I’m working on a project to get product info from an online store. I’ve got some code that uses BeautifulSoup but I’m stuck on getting the product links. Here’s what I’ve got so far:
import requests
from bs4 import BeautifulSoup
url = 'https://example-store.com'
headers = {'User-Agent': 'Mozilla/5.0'}
response = requests.get(url, headers=headers)
soup = BeautifulSoup(response.content, 'lxml')
page_title = soup.find('title').text
print(f'Page title: {page_title}')
product_container = soup.find('div', class_='product-list')
if product_container:
product_items = product_container.find_all('li', class_='product-item')
for item in product_items:
product_link = item.find('a')['href']
product_name = item.find('h3', class_='product-name').text
print(f'Product: {product_name}, Link: {product_link}')
else:
print('No products found')
I’m trying to get the <li>
elements with product info, but it’s not working. Any ideas on how to fix this? Thanks!
Hiya Steve89! Your project sounds super interesting. Have you considered that the website might be using AJAX to load the product data dynamically?
If that’s the case, the initial HTML might not contain the product info you’re looking for. Maybe try printing out the entire soup and see what’s actually there? Or, you could inspect the network requests in your browser’s dev tools to see if there’s an API endpoint supplying the product data. Just thinking out loud here! What do you reckon? Let us know how it goes!

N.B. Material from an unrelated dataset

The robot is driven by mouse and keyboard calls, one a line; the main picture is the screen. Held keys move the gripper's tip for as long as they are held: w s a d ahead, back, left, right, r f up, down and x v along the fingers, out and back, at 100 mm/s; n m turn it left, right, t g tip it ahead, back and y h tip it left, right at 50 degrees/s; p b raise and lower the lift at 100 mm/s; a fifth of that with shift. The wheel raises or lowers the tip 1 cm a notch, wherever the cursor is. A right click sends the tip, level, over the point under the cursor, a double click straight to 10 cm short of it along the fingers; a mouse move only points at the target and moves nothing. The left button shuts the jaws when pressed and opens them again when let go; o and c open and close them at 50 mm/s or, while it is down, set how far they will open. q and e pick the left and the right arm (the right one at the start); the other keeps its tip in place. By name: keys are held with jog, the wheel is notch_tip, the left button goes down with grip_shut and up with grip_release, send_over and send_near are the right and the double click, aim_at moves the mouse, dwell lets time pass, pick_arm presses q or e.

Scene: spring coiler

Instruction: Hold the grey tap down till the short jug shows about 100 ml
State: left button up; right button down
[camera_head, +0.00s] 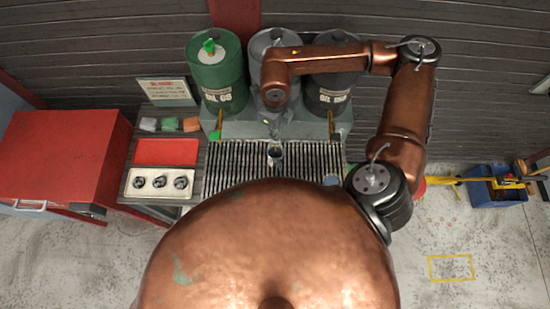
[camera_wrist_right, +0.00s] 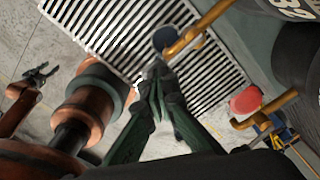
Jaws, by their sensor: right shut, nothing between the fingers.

hey steve, looks like ur code is on the right track! maybe try using a more specific selector for the product container, like ‘#product-grid’ or ‘.product-wrapper’. also, double-check if the site uses javascript to load products - might need selenium instead. good luck with ur project!
Your approach seems solid, but there could be a few reasons why it’s not working as expected. First, ensure the class names in your selectors match exactly what’s on the site - even small differences can cause issues. Also, some e-commerce sites use lazy loading or AJAX to populate product listings, which means the content might not be immediately available in the initial HTML. In such cases, you might need to explore using Selenium or look into the site’s API if available. Lastly, consider adding error handling to your code to catch and log any exceptions, which can provide valuable debugging information.